Дом был очень русский, мне его хозяйка показала, посоветовав еще по заднему двору пройтись — вон там, где ходят люди, выпивая и куря, лужайка наша того стоит, чтоб на ней немного погулять. Лужайка? Я не знаю, как назвать точней это огромное, поросшее кустами и травой пространство под старыми деревьями. Со вкусом запущенную подмосковную усадьбу это чем-то напоминало, хотя, видит Бог, усадьбы подмосковные мне видеть довелось только в изгаженном и запустелом виде. Я прошел этот большой участок до конца по мощенной камнем узкой тропке, вышел за ворота в задней части забора. И вот тут я обомлел. Буквально в метре от забора шла забытая железная дорога. Повсюду между шпал росла трава, а рельсы потемнели, их давно уже не шлифовали, придавая блеск, вагонные колеса. Но эта брошенная колея не выглядела мертвой. Над ней висела аура отдохновенного музейного покоя. Я побрел на выступление с досадой, что нельзя прямо сейчас — на той, к примеру, деревянной скамье — спокойно сесть и записать то, что мгновенно и ожиданно вспыхнуло в моей заглохшей было памяти. Точней — в сознании моем.

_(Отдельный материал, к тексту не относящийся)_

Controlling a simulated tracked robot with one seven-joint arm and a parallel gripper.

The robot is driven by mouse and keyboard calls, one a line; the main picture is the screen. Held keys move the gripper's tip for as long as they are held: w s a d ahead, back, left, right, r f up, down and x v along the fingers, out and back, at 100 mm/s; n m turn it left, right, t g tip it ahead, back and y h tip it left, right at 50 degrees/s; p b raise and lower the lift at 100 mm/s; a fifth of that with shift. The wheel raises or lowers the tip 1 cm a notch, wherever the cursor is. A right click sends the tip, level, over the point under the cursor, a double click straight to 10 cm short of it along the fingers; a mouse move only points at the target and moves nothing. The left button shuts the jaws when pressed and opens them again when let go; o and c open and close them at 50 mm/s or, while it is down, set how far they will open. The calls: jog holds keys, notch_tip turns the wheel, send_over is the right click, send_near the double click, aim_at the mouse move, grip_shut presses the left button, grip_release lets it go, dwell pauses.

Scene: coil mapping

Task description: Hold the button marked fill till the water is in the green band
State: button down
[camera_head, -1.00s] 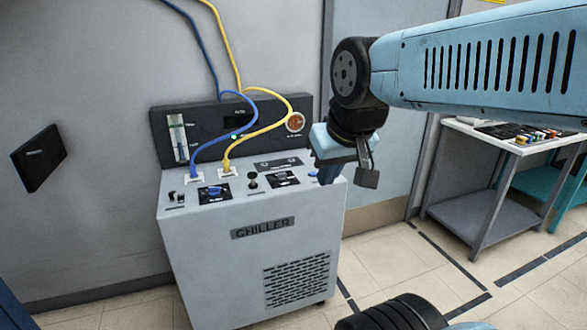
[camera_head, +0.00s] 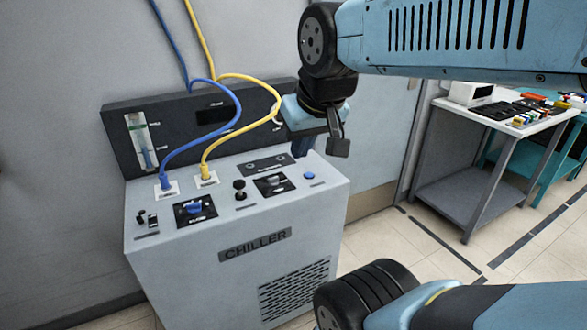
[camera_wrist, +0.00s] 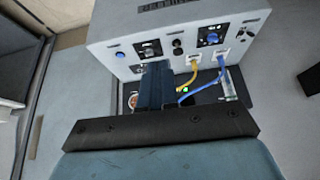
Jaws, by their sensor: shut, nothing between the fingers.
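The chiller (camera_head: 205,262) is a grey cabinet with a dark upright back panel. A sight glass (camera_head: 141,142) stands at the panel's left; blue shows low in it and a green mark near its top. A round blue button (camera_head: 309,176) sits at the right of the chiller top and also shows in the wrist view (camera_wrist: 120,55). Its label is too small to read. My gripper (camera_head: 301,150) is shut and empty, its dark blue fingers (camera_wrist: 157,75) above the back right of the top, apart from the button. It hides the panel's right part.
A blue hose (camera_head: 208,142) and a yellow hose (camera_head: 238,140) loop from the top up the wall. A blue knob (camera_head: 194,208), a black knob (camera_head: 240,189) and small switches stand on the top. A cluttered bench (camera_head: 470,185) stands right. Floor between is clear.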

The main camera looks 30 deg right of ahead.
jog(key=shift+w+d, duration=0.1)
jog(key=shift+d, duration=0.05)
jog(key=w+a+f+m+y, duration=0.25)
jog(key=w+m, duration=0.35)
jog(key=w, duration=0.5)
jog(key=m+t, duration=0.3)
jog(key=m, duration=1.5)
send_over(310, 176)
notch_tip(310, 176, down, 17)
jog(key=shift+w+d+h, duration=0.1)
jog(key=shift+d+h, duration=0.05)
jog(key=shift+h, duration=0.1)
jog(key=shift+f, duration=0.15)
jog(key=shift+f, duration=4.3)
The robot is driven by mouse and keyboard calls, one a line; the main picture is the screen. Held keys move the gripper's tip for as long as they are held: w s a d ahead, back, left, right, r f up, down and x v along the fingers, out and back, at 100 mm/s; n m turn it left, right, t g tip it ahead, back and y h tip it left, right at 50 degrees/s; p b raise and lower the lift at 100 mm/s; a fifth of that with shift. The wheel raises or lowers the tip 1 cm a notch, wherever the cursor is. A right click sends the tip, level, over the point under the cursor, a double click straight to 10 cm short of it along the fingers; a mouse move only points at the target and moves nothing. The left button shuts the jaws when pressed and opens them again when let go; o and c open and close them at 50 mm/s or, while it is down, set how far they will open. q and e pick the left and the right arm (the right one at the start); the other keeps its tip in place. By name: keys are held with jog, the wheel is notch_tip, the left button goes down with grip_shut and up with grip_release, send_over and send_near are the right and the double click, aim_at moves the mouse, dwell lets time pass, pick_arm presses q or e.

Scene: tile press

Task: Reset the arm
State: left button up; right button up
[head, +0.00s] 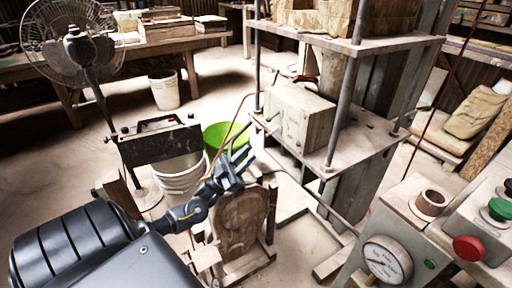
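My left arm comes in from the lower left of the head view, its dark grey links stretched toward the middle. My left gripper (239,158) is at its end, near the middle of the picture. Its fingers look slightly apart, with nothing seen between them. In the picture it overlaps the area just above a wooden mould stand (240,222) and in front of a green bowl (226,138). I cannot tell how far it is from either. My right arm and right gripper are not in view.
A metal press frame (375,165) with shelves stands right of the gripper. A control box with a gauge (386,259) and a red button (468,249) is at lower right. White buckets (180,172), a fan (75,40) and a workbench (160,48) stand left and behind.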

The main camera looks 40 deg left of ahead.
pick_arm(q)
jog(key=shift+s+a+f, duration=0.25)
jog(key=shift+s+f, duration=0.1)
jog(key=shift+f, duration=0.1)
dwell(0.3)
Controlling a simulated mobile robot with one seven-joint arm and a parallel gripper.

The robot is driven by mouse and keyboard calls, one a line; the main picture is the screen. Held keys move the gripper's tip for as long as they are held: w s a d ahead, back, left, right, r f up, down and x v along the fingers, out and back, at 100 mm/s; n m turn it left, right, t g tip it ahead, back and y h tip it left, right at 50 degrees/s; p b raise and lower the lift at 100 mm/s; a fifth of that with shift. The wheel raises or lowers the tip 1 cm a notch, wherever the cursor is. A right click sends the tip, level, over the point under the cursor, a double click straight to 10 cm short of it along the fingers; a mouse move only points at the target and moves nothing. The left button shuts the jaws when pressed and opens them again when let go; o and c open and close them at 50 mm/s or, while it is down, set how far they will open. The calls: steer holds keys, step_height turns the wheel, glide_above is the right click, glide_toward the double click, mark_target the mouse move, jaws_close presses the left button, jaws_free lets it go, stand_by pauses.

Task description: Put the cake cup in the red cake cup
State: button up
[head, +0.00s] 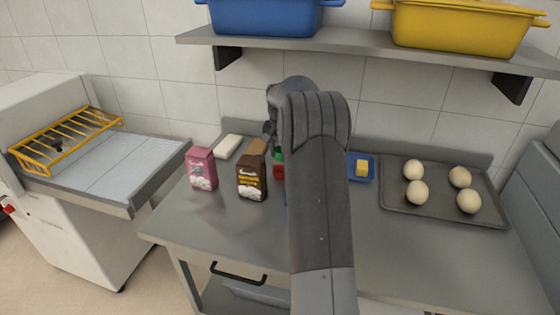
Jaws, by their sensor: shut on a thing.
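My gripper (270,132) points down over the middle of the steel table, left of my forearm, which hides part of it. It is shut on a small green thing, which looks like the cake cup (277,156); only a sliver of it shows. The red cake cup (279,171) is right below the green one, partly hidden by my arm. I cannot tell whether the two touch or whether the green one is inside the red one.
A pink carton (202,170) and a brown carton (252,178) stand left of the cups. A blue tray (352,164) with a yellow block is to the right, then a dark baking tray (440,211) with several dough balls. A shelf (355,42) with blue and yellow bins hangs above.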

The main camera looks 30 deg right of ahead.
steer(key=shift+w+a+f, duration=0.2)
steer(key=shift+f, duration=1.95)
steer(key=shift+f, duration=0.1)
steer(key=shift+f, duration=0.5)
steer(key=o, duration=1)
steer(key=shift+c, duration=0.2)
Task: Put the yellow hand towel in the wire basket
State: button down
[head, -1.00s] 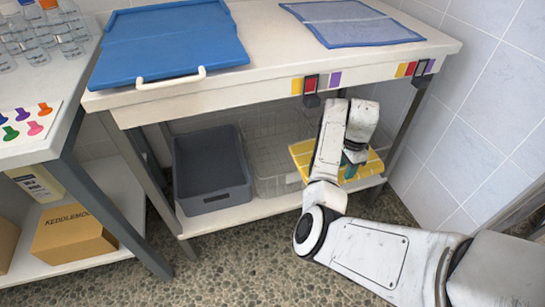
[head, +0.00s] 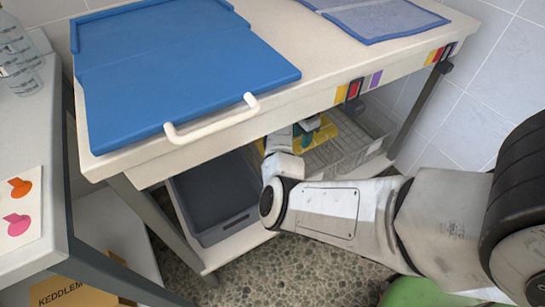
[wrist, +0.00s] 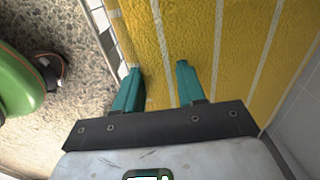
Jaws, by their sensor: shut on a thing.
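The yellow hand towel (head: 326,133) has pale stripes. My gripper (head: 306,128), with teal fingers, is shut on it under the table top. In the wrist view the towel (wrist: 215,40) spreads out flat past the fingertips of my gripper (wrist: 156,72). The wire basket (head: 352,152) stands on the lower shelf, and the towel shows at its back left part. I cannot tell whether the towel is above the basket or touching it. My arm and the table top hide part of both.
A dark grey bin (head: 215,200) stands left of the basket on the same shelf. The white table top (head: 270,70) overhangs the shelf, with a blue board (head: 180,70) and its white handle above. A tiled wall (head: 475,120) is close on the right.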

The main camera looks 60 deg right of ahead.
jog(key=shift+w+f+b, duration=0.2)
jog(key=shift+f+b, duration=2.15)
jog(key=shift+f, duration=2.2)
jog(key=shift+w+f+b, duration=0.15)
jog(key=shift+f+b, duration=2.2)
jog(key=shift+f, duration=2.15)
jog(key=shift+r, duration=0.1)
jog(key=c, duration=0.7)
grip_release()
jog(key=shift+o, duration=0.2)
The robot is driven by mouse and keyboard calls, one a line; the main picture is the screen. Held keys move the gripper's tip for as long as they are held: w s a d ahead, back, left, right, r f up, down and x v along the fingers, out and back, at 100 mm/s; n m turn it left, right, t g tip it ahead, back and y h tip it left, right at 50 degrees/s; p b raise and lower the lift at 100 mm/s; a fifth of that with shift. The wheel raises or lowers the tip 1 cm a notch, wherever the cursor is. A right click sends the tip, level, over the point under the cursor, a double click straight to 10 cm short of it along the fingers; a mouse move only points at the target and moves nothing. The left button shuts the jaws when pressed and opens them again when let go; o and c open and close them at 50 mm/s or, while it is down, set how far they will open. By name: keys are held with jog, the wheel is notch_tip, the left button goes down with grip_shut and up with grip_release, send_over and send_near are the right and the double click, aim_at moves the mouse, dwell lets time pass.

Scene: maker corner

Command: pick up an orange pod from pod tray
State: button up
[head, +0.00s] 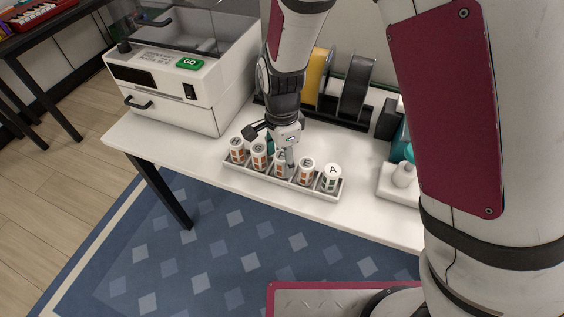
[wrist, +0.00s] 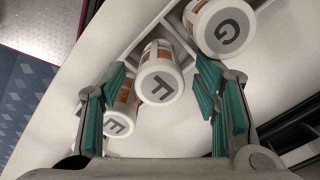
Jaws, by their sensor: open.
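In the wrist view an orange-labelled F pod (wrist: 158,82) sits in the middle, between the teal finger pads of my gripper (wrist: 160,92). An orange-labelled G pod (wrist: 222,28) is at upper right and an E pod (wrist: 118,122) at lower left. My gripper (head: 280,152) is open and empty at the middle of the tray, partly hiding the pod there. Contact cannot be told.
A white machine (head: 188,75) with a green GO button stands at the left of the table. Spools (head: 355,88) stand behind the tray. A white dispenser-like item (head: 403,176) is at right. The table's front edge lies close to the tray; blue rug (head: 225,250) is below.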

Я понял, почему я в Салехарде, глядя на дорогу, пройденную тысячами зэков, ни единой тени мысленно не смог увидеть. Потому что не хотел я видеть ничего, что отравило бы мое душевное гастрольное благополучие. Со мной случилось то же, что случилось с миллионами людей, боящихся того немыслимого прошлого, желающих забыть о нем и свой покой души не растревоживать. И не читаются поэтому воспоминания о лагерях — а потому и не хотят их издавать издатели, привычно чуткие к читательскому спросу, и равнодушная трава забвения растет над памятью замученных людей.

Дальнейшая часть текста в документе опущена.